> **SET TASK**:
Extract the lines beginning at the one that holds "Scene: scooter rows" and ending at the final line of the material below, keeping them exact and leaving out all pictures.

> **SUPPLIED DATA**:
============
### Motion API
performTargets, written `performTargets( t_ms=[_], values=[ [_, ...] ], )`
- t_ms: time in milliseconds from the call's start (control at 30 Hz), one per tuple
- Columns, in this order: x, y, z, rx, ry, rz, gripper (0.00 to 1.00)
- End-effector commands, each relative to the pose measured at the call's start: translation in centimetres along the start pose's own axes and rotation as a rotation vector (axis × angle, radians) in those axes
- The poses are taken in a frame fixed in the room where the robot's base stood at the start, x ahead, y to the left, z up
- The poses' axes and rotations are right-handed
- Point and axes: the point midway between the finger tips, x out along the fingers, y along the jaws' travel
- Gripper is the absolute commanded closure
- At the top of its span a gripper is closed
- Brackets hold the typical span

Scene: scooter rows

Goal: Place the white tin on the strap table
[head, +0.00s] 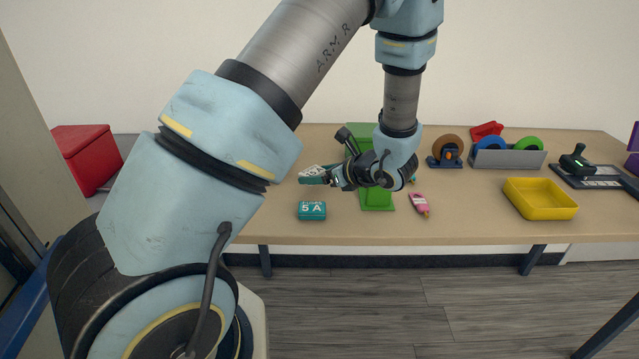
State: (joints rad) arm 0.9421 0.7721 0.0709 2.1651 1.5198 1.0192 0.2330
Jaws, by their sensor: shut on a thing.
============
> **RESULT OF THE EXERCISE**:
Scene: scooter rows

Goal: Place the white tin on the strap table
[head, +0.00s] 
State: (joints rad) arm 0.9421 0.7721 0.0709 2.1651 1.5198 1.0192 0.2330
Jaws, by their sensor: shut on a thing.

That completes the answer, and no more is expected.